An experimental deployment of FPGAs in 1,632 servers in Microsoft's data center yielded promising results.

"The FPGAs provided two times improvement in throughput and 29 percent reduction in network latency. Half the servers were required to do all the processing," Putnam said. "If we need to improve the efficiency of the architecture, we can do it via hardware specialization."

But the decision to deploy FPGAs took a while. Microsoft initially looked at FPGAs and ASICs (application-specific integrated circuits). ASICs would be better on the power-efficiency scale than FPGAs, but they would be less flexible regarding software. But FPGAs, with their ability to be quickly reprogrammed, can be repurposed much more easily.

"As soon as the software changes, that FPGA accelerator can be updated along with the application change. But the ASIC is going to be a waste of power, or going to hold software development back," Putnam said.

The FPGAs run code to determine query results, which are then sent back to the CPU for delivery to the Web. The faster computing through FPGAs allows for more services to be separated, differentiated and applied.

One service could allow filtering and ranking of results. A separate service within the FPGAs could provide scores and measure relevancy of queries to results. The scores are then sorted and returned as results. It also allows more math and image recognition services to be applied to the results.

But as the number of FPGAs grows, it could be a challenge reprogramming all of them.

Microsoft's data center administrators hated the idea of FPGAs in servers. There were many reasons for the FPGA model not to fit well in data centers.

"First of all, it's a single point of failure and it really complicates the rack design, the thermals and maintainability. You have an FPGA box that's spitting out a ton of heat, all the other servers are at a different level and it becomes really hard to control," Putnam said.

It's also a security nightmare, as the FPGAs run different operating system images and software than conventional servers. FPGAs on the main network would also create latency problems, limiting the elasticity of a data center, Putnam said.

In 2011, Microsoft designed prototype boards with six Virtex-6 FPGAs and Intel Xeon CPUs, The plan was to put these boards into 1U, 2U and 4U rack-mount servers and slip them into racks across data centers. But that didn't work out well.

So when reconsidering implementing FPGAs in data centers, Microsoft set up two design requirements. The FPGAs would go into dedicated servers that could be used for tasks outside processing Bing search. Also, the server couldn't increase the hardware failure rates or require network modifications.

Limitations were also set for Microsoft's server design team: The FPGAs had to be less than 30 percent of the cost of a server, and couldn't draw more than 10 percent of the overall power drawn by the system.
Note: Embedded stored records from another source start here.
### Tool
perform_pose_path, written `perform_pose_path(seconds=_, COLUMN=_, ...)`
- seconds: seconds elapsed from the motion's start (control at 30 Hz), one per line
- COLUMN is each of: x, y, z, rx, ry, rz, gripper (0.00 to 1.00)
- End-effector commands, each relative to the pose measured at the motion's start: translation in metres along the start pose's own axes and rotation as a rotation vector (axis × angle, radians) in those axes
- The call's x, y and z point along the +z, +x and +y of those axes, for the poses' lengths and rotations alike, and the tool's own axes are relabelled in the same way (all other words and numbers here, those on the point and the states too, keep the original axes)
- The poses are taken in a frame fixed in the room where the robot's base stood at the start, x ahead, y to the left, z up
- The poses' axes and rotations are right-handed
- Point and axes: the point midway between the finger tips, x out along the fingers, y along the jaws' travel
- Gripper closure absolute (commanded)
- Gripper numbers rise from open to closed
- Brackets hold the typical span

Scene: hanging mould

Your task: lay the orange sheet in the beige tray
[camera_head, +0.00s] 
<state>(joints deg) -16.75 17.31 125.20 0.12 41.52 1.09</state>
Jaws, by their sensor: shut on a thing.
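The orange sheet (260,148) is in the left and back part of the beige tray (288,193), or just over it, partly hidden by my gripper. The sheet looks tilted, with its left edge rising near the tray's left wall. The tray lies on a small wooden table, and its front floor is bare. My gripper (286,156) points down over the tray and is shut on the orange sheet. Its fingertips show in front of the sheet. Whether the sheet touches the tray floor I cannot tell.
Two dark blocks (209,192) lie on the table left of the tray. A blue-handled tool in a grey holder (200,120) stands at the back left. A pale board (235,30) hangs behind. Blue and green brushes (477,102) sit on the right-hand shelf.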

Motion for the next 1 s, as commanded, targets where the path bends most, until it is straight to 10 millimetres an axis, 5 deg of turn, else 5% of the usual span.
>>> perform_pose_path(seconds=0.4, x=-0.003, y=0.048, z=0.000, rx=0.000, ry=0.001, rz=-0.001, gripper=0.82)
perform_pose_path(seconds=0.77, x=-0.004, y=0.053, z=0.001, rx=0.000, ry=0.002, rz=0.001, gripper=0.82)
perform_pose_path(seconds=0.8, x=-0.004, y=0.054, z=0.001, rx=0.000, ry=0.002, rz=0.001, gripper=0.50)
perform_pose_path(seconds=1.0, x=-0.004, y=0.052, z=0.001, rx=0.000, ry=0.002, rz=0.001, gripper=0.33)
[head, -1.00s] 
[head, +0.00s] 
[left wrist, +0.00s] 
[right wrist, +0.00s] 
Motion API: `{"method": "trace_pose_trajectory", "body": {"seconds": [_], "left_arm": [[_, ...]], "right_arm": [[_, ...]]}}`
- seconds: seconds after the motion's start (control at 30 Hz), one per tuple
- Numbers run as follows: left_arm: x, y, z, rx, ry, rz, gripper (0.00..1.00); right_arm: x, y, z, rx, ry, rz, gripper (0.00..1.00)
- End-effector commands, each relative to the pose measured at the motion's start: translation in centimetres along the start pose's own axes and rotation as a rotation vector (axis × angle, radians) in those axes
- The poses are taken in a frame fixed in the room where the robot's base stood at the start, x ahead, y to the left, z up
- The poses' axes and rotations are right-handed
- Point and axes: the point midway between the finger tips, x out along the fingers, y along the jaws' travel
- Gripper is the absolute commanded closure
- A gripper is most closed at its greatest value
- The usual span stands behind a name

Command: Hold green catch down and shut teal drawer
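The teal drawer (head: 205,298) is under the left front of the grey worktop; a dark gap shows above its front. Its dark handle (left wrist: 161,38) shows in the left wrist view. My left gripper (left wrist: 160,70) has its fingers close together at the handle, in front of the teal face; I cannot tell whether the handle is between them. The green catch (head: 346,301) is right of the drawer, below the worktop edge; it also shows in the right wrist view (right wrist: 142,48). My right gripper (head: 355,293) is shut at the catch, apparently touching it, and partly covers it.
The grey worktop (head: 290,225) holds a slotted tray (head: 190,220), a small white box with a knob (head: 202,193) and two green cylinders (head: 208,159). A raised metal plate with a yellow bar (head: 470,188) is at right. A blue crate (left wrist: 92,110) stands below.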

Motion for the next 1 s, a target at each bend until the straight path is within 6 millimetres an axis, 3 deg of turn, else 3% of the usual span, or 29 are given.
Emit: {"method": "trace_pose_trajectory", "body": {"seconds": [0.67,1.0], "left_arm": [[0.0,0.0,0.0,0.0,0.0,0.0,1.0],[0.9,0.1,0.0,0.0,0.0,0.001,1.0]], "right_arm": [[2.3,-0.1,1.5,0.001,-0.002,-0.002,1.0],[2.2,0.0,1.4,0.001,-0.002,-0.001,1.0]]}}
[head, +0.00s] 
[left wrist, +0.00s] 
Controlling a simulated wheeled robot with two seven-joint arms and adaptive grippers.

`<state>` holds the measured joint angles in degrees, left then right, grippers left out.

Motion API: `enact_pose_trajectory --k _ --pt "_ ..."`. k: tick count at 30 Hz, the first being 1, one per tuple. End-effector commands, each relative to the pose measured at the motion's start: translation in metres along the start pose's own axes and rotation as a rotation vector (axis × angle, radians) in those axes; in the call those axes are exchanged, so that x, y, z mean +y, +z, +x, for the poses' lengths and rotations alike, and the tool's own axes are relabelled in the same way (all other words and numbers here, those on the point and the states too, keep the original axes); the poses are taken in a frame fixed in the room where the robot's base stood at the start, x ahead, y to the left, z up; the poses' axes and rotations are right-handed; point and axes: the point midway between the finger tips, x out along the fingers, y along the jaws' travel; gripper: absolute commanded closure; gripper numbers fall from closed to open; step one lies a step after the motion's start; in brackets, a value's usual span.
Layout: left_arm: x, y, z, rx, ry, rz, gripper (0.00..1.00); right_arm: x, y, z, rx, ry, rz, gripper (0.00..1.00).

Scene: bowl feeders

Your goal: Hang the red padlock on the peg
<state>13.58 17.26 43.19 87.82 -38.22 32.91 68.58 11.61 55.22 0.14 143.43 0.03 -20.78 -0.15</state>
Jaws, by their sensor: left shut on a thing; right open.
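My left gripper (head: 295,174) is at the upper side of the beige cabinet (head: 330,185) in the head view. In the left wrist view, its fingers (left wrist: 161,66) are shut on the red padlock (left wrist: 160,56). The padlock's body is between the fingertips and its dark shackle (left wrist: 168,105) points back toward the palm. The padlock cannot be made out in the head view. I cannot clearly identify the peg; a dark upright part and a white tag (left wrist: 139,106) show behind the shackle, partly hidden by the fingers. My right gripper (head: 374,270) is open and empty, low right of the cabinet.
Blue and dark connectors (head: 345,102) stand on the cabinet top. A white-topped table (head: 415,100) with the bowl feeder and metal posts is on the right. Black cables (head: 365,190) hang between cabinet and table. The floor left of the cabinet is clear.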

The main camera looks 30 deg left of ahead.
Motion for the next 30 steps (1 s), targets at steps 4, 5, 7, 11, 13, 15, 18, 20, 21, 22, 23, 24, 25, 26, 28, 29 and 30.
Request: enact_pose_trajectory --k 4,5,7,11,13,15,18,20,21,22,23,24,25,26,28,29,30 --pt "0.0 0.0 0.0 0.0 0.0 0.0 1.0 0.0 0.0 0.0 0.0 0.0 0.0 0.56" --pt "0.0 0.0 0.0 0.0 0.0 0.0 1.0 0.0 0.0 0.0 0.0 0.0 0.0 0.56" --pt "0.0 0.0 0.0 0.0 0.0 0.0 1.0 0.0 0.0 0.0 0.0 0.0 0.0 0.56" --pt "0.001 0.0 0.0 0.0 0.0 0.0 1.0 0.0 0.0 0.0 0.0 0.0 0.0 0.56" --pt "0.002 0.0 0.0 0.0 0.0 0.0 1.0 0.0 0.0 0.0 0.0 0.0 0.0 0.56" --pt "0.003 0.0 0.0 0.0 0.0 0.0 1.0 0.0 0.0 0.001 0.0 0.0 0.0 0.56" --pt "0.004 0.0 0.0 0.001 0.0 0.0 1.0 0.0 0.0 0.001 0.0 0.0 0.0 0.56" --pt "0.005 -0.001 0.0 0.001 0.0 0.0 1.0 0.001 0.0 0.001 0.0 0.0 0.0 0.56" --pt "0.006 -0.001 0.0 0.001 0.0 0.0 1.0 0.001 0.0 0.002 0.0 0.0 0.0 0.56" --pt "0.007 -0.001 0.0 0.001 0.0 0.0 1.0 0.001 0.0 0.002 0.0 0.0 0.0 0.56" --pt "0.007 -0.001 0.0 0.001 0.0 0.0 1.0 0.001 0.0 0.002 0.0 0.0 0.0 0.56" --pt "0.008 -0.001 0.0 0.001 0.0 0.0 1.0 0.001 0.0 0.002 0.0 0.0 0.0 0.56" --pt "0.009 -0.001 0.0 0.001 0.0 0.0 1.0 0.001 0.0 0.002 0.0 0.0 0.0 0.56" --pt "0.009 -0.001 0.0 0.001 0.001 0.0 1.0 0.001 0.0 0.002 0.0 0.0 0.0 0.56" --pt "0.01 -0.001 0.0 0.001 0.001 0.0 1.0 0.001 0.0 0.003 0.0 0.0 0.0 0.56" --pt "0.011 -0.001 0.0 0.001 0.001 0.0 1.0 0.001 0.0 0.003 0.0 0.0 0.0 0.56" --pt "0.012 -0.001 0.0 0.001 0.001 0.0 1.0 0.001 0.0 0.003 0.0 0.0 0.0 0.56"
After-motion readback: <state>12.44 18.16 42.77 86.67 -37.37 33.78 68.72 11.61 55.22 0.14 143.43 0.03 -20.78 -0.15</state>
And that led to the birth of the Microsoft Open Compute Server, a 1U-tall server with a PCI-Express slot that could squeeze in a single FPGA. The compact server had two eight-core Xeon CPUs, 64GB of DRAM, two solid-state drives, four hard drives total and a 10-gigabit Ethernet slot. The servers were used in the experiment earlier this year.

"Your only slot for adding accelerators was tiny, about 10 centimeters by 10 centimeters," Putnam said.

The FPGA accelerator board was an Altera Stratix V G5 D5 card, which had an 8GB DDR3, 32MB flash and eight-lane Mini-SAS connectors. It was plugged into a PCI-Express slot. The FPGA on each server had a heatsink of its own.

The CPUs and other components generated a lot of heat, and the FPGA were getting baked in a 68 degrees Celsius (154.4 degrees Fahrenheit) inlet. "That's the air we're supposed to cool the [FPGA] with," Putnam remarked.

The FPGAs were built on a specialized network connected through cables. Search requests were bounced from the CPU to a local FPGA, with the request then rerouted across a separate network of PGAs covering computer vision, math acceleration and other search services. The FPGA network was scalable, and didn't rely on the network connecting the computers.

"From the perspective of a CPU, its local FPGA can handle what actually took a lot of FPGAs," Putnam said. "You can add a bunch of services to this kind of FPGA network. Every CPU thinks it's attached to all of these services."

As the number of FPGAs in a data center piles up, programming them could become a nightmare. Microsoft has ported over filtering, ranking, relevancy and sorting tools so FPGAs remain relevant and are easier to reprogram.

"They are actually going to push [FPGAs] into their data centers, but of course, in order to keep them there, we're going to have to really improve the future of programmability," Putnam said.